What do you value, and what has to happen for those values to be met? Helping someone in a relationship to consistently be disconnected from what they value most will help them feel pain, and they can attach that pain to you.
So sharing and understanding what someone values most enables them to feel good more often, which they then attach to you.
9. Always move the marriage towards a higher purpose.
Whatever action you take, there must always be a bigger goal. For example, if someone is upset, it’s important to help them experience warm support, strength and love.
You see, all couples have problems, and the key is to repair those problems quickly in a way that enable both people to let them go.
I see so many people with the pattern of you are upset, so I’m going to be angry at you for being upset at me. This pattern only makes both people feel worse. There is no higher purpose.

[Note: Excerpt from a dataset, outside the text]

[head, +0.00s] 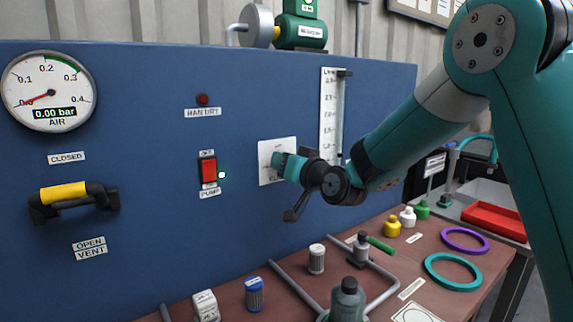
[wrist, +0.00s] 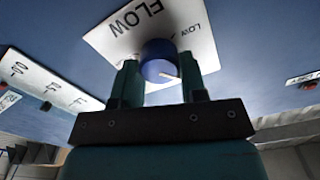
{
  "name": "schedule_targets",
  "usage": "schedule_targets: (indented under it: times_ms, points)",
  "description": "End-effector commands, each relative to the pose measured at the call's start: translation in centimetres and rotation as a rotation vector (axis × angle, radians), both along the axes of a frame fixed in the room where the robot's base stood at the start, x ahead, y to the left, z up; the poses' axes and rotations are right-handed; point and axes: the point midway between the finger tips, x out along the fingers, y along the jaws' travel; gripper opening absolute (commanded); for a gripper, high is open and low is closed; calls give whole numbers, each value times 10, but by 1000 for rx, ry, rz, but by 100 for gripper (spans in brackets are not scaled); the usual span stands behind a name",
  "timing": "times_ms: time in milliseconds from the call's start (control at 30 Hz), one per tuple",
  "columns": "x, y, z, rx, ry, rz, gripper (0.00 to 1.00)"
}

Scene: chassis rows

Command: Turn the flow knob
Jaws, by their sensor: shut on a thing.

So what is the purpose of the behaviour behind the upset, and how can you meet that need?
This is a critical question…
10. Plan a future that’s purposeful and exciting for you both.
Most couples don’t plan well enough. They don’t plan the life they want; they don’t plan the relationship they want; they don’t design who they should be in the relationship.
So, the relationship becomes vulnerable as there really is no shared future to get excited about or lose.
So it’s critical to become a team in every aspect of a couple’s journey through life together.
All of the above stacks the odds in favour of the couple. If the couple makes these ten areas a focus and prioritises their relationship, shifts of perspective are more likely.
Sadly, many people only prioritise the marriage when their partner wants out.
By learning and applying the principal above, couples are reconnecting not just to each other, but to their true selves. When this is achieved, this is where lasting success lives.
You see the goal(s) is never to change the essence of the person; the goal is to help the person(s) become a better, attractive and a far more magnetic partner.
Many of my clients are finding the path to real success once they have the right information, and it starts with learning how to become a valuable partner.